После сплошного соснового леса, ярко-зеленого кедрача открылись глазу сплошные вырубки, с редкими куртинами деревьев по топким, болотистым местам, куда трудно было добраться человеку с бензопилой, трелевочной техникой. Вырубки плотно затягивались частоколом осинника.Местами, где в полную силу поработали трактора, содрав верхнюю дерновую подстилку, не могли зацепиться за землю никакие травы, даже вездесущий спаситель кипрей. Видели мы, как человек пытался высаживать сосенки, но весь его труд шел лишь на пользу мышам: зимой, по глубокому снегу, молодые побеги служили им кормом. Сосенки, которым удалось чудом спастись от мышиного нашествия и подняться более метра над землей, были со сломанными вершинками. Это означало, что над ними поработали лоси, которых, судя по многочисленным тропам и следам, водилось здесь предостаточно.
Человек, придя в этот край с мощной техникой, постарался взять тысячи тонн живицы — сосновой смолы, тысячи кубометров деловой древесины, но не дал земле взамен почти ничего. Разве что оставил после себя следы бесхозяйственности. Не вывез с делянок порубленный им лес. И не только тот, что остался валяться отдельными деревьями, но бросил целые штабеля прекрасной деловой древесины. Теперь всему этому богатству предстояло гнить, превращаясь в труху.
Такую картину не раз приходилось наблюдать в наших уральских лесах. Безобразие, творимое человеком, говорит не только о варварском истреблении лесного богатства, ио и о безжалостном лишении лесных обитателей их родного дома, о разрушении веками складывавшейся жизненно необходимой не только для растений этих мест территории.
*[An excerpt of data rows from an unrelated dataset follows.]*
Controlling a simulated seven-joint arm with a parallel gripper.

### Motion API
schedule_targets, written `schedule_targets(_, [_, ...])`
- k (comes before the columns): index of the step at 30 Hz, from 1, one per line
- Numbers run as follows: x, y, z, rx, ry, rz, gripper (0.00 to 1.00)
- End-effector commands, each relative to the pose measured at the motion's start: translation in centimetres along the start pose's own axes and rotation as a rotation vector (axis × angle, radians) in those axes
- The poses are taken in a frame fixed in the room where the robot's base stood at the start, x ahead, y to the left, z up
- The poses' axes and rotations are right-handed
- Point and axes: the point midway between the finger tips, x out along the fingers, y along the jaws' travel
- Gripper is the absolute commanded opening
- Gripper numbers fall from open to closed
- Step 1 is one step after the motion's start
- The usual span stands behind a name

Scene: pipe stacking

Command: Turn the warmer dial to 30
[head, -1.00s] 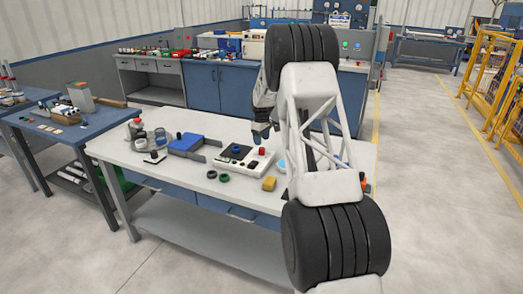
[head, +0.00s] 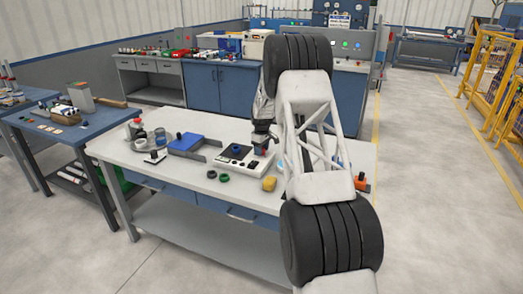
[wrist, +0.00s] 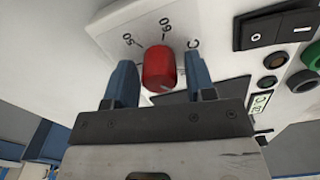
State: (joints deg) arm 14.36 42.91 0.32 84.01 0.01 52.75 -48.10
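The warmer (head: 256,168) is a white box with a dark top plate on the workbench. Its red dial (wrist: 160,68) sits on the white face in the wrist view. Printed marks reading 50, 60 and C show beside the dial; a 30 mark is not visible. My gripper (wrist: 160,60) has its two blue fingers on either side of the dial, with narrow gaps, so it looks open around it. In the head view my gripper (head: 262,138) is over the right part of the warmer and mostly covers the dial.
A black rocker switch (wrist: 278,25) and round buttons lie right of the dial.

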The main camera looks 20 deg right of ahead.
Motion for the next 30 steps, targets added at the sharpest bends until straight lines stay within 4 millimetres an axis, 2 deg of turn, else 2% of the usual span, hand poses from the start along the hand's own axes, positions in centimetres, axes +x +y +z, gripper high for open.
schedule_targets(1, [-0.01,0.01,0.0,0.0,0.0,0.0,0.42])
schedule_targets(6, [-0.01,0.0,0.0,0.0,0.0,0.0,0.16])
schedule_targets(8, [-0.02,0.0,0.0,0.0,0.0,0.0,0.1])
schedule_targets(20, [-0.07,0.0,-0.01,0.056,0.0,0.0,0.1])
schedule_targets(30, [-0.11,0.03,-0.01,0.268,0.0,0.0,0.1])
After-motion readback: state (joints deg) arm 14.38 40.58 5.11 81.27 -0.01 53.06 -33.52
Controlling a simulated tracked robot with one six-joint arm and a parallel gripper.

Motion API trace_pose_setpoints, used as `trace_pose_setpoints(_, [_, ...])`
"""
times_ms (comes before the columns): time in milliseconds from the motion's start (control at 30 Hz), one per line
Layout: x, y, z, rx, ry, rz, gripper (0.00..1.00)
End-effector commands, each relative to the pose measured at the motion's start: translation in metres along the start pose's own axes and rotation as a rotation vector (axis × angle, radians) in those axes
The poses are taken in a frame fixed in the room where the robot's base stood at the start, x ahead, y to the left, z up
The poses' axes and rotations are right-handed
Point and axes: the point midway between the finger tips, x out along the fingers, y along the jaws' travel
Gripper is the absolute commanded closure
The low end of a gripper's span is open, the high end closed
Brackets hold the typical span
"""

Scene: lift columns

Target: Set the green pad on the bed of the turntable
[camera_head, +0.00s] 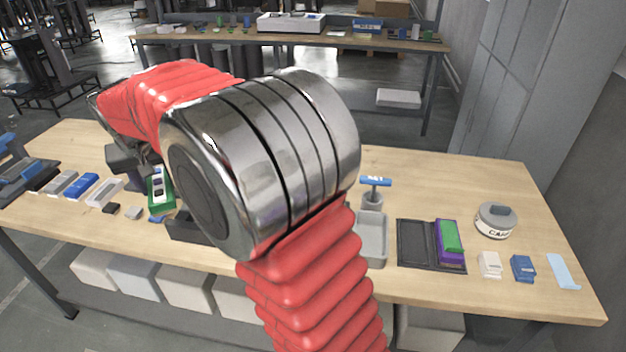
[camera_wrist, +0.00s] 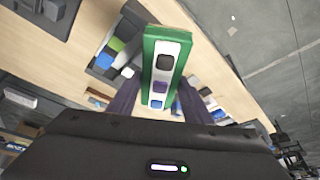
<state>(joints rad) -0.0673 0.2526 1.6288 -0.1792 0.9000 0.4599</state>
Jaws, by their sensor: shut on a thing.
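My gripper (camera_wrist: 160,100) is shut on a green block (camera_wrist: 150,50), which I take for the green pad. Its white face carries black, purple and blue squares. In the head view the same green block (camera_head: 169,205) shows at the left of the table, partly behind my arm. Another green piece (camera_head: 449,236) lies on a purple block in a black open case (camera_head: 415,241) at the right. I cannot pick out the turntable for certain. A dark box (camera_head: 184,229) is mostly hidden behind my arm.
The wooden table (camera_head: 500,180) holds a grey tray (camera_head: 371,240), a blue-topped tool (camera_head: 375,182), a round lidded jar (camera_head: 495,221), and small white and blue boxes (camera_head: 522,268). Blue and white pieces (camera_head: 82,187) lie at the left. The table's back right is clear.

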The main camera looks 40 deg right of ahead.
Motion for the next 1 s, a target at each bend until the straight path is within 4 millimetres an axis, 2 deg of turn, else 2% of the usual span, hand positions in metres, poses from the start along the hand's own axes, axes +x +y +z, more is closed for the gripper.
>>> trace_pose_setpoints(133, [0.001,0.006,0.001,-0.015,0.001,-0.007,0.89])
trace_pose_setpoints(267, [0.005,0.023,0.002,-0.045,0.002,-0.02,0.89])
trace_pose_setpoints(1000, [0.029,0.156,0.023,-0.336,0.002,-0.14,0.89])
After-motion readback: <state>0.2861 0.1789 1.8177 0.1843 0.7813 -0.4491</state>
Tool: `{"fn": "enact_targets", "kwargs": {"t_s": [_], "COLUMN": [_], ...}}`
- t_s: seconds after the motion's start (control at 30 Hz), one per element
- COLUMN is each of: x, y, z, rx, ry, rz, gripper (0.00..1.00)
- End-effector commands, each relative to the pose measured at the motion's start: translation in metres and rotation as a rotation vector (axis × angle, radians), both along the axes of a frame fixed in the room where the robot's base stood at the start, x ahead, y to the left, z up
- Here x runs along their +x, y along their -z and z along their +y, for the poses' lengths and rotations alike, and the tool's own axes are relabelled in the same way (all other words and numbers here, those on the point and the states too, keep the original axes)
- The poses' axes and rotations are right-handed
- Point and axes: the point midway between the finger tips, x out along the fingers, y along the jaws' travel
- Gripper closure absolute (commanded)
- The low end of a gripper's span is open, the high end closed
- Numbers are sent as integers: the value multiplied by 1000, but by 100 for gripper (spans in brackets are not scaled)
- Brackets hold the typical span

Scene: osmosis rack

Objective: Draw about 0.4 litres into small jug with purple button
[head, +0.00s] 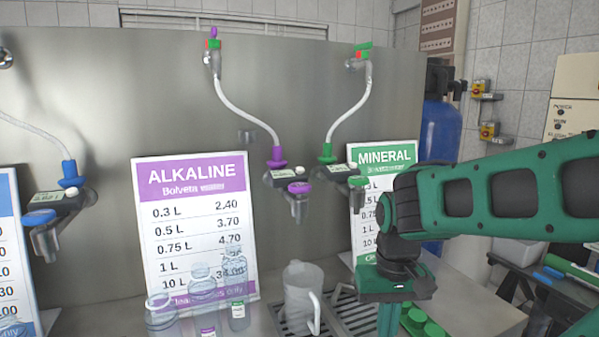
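A pale translucent jug (300,290) with a handle on its right stands upright on the drain grate (345,318). It is below the purple dispenser's nozzle (299,210), with a clear gap between them. The purple button (299,187) is on the front of that dispenser, which has a small display beside it. I cannot read the display. My gripper (389,318) points down to the right of the jug, apart from it and lower than the purple button. Its fingertips are too unclear to tell whether they are open.
A green-button dispenser (357,181) hangs to the right, a blue one (66,183) to the left. The ALKALINE sign (195,225) and several clear bottles (203,285) stand left of the jug. The MINERAL sign (378,157) is partly behind my arm.

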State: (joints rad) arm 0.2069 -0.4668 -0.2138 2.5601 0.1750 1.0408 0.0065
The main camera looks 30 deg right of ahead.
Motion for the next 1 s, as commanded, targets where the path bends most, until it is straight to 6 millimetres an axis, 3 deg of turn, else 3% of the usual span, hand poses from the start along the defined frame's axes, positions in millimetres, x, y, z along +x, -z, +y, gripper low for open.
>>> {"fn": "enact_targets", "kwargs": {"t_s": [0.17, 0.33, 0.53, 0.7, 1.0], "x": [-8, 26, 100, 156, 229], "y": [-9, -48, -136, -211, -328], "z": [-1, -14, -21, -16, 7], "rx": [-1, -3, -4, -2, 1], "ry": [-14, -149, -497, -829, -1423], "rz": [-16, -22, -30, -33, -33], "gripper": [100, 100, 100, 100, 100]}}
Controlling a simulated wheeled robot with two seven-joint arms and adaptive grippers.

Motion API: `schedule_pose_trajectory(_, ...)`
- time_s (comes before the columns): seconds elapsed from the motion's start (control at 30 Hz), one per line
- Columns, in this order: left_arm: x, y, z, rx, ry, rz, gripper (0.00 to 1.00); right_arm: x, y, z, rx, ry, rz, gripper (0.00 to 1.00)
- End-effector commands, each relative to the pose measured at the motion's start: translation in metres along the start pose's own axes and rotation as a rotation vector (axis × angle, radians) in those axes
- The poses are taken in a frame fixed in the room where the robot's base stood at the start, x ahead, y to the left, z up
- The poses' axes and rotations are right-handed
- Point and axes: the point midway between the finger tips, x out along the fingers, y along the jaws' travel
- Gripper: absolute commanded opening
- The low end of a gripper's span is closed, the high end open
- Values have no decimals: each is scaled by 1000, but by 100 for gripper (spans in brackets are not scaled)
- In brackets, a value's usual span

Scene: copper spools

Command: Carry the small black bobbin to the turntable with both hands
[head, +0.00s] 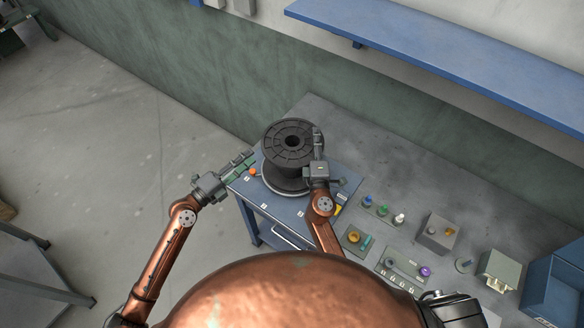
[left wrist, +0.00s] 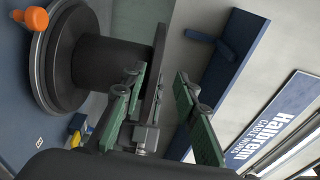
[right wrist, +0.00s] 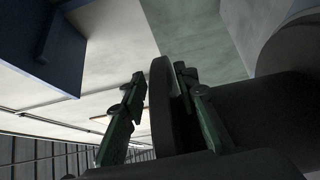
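The black bobbin (head: 291,160) stands upright on the round, pale-rimmed turntable (head: 283,191) at the table's corner. In the left wrist view, the bobbin's core (left wrist: 100,62) and both flanges show, the lower one resting on the turntable disc (left wrist: 38,65). My left gripper (head: 251,156) is open at the bobbin's left side; its fingers (left wrist: 160,80) look spread, with a gap to the upper flange. My right gripper (head: 317,134) is open at the right side. Its fingers (right wrist: 160,85) straddle the upper flange's rim (right wrist: 163,105), with a gap on one side. Contact on the other side is unclear.
An orange knob (head: 252,171) sits beside the turntable. Several small parts and blocks, including a grey box (head: 437,234), lie on the bench to the right. A blue shelf (head: 440,40) hangs on the wall above. A blue bin (head: 555,285) stands far right.

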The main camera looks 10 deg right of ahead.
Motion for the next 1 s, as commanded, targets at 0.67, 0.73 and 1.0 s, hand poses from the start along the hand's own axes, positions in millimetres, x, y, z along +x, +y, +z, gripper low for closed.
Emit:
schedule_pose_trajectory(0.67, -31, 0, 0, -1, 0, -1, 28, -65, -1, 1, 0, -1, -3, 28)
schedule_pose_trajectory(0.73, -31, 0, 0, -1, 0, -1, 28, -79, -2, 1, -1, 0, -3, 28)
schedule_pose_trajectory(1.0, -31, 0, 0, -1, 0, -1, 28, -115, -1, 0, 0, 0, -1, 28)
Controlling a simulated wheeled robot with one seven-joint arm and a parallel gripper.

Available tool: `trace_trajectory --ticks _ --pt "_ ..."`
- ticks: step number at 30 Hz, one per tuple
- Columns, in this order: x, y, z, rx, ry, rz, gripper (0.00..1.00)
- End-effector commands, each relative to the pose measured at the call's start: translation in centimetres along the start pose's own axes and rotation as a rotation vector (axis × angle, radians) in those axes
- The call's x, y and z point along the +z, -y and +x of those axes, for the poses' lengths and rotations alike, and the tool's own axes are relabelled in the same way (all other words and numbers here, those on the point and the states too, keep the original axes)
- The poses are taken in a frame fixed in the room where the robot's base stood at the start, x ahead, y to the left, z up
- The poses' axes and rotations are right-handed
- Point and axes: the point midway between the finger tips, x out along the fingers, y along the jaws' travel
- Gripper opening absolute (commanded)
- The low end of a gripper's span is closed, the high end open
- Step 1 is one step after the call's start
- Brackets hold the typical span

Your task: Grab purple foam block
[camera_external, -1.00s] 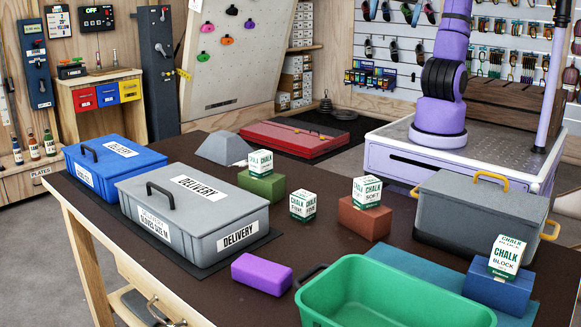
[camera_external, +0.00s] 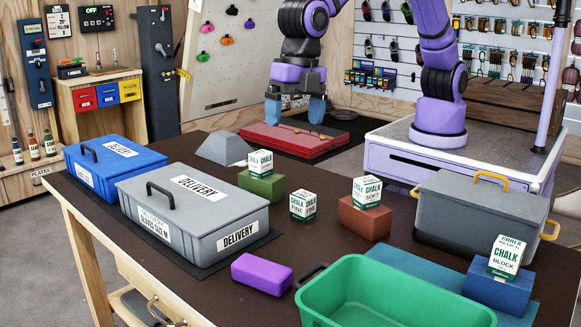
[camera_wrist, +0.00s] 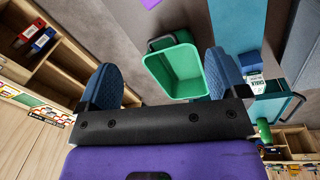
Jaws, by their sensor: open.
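The purple foam block (camera_external: 262,274) lies on the dark table near its front edge, left of the green bin. In the wrist view a small part of the purple block (camera_wrist: 150,3) shows at the top edge. My gripper (camera_external: 295,112) hangs above the far side of the table, over the red tray area, well away from the block. Its two blue fingers are apart with nothing between them. In the wrist view my gripper (camera_wrist: 164,85) frames the green bin far below.
An empty green bin (camera_external: 325,309) stands right of the block. A grey delivery box (camera_external: 165,232) and a blue box (camera_external: 95,180) stand left. Chalk boxes (camera_external: 303,205) on and beside foam blocks occupy the middle. A grey lidded crate (camera_external: 470,222) stands right.

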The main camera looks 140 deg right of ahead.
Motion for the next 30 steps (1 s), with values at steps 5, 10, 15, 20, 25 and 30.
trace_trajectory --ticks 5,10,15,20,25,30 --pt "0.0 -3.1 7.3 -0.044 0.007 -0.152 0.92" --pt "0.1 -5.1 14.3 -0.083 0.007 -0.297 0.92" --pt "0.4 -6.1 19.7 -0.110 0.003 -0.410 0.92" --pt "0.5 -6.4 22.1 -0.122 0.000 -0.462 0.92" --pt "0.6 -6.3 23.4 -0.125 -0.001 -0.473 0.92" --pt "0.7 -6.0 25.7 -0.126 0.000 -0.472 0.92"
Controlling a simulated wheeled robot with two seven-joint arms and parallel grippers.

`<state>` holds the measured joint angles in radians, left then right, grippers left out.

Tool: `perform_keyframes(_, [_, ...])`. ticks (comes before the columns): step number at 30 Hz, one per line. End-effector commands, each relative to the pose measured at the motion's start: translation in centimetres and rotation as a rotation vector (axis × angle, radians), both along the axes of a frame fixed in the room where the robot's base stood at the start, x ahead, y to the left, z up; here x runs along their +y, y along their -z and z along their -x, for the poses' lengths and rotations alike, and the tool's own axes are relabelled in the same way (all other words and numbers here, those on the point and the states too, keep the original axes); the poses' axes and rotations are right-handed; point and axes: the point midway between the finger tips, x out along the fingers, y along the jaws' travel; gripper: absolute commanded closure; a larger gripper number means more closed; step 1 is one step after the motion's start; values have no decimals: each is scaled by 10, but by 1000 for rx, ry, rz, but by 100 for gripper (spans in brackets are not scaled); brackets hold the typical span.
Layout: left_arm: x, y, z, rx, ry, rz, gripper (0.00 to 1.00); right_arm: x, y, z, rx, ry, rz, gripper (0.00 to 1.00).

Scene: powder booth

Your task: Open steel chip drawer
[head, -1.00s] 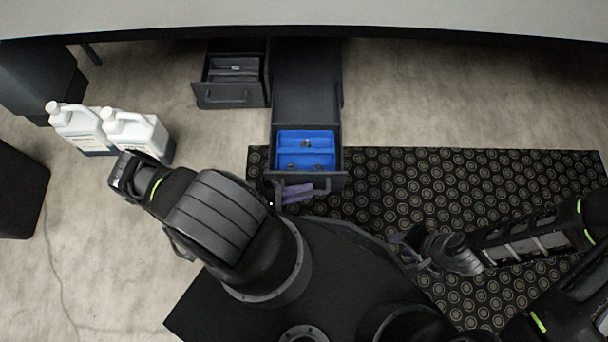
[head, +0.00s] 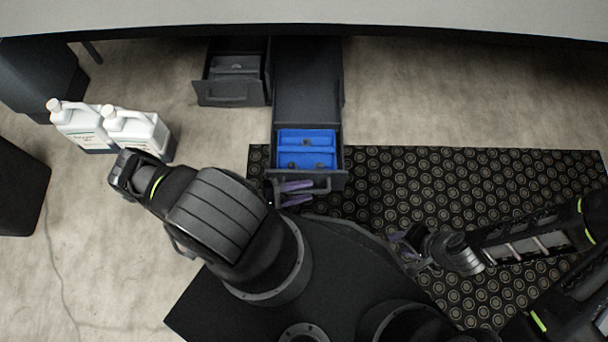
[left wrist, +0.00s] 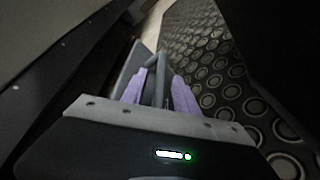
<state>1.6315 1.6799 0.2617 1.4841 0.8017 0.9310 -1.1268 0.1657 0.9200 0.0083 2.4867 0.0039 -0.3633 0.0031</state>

К вечеру, изрядно вымотав лошадей и вымотавшись сами, достигли мы места, куда
стремились, где, по рассказам егеря Александра Шаламова, должны быть тетеревиные тока. Один из них он показал нам сам, когда подъезжали к конечному пункту — избушке. Тетеревиное токовище, показанное егерем, находилось на не совсем обычном месте — на ровной, как стол, кромке мохового болота, примерно в двадцати шагах от сухого берега. Шаламов пояснил, что ток этот старинный,знал о нем еще его дед, который показал отцу, а уж от него дошло и до Александра. В том, что токовище было старое, я не сомневался: рядом с птичьим игрищем стоял балаган — укрытие из жердей наподобие чума, покрытого берестой, с глазами-бойницами для стрельбы. Ни дать ни взять браконьерское жилище, из которого можно не только стрелять тетеревов, но также прямо в нем развести костер, переночевать. Между тем уже многие годы как закрыта весенняя охота на боровую дичь. Не откладывая на будущее, мы с Сергеем Ивановичем разобрали балаган, сработанный, видно, давно и на совесть.
В километре от токовища, на берегу речки Мурзинки нас с Сергеем Ивановичем ждало лесное жилище. Это был целый дом размером четыре на четыре метра. Он был срублен из толстых бревен, с одним окном, с печкой из бочки, с земляным полом. Вместо стульев стояли сосновые чурбаки, тут же большая лежанка.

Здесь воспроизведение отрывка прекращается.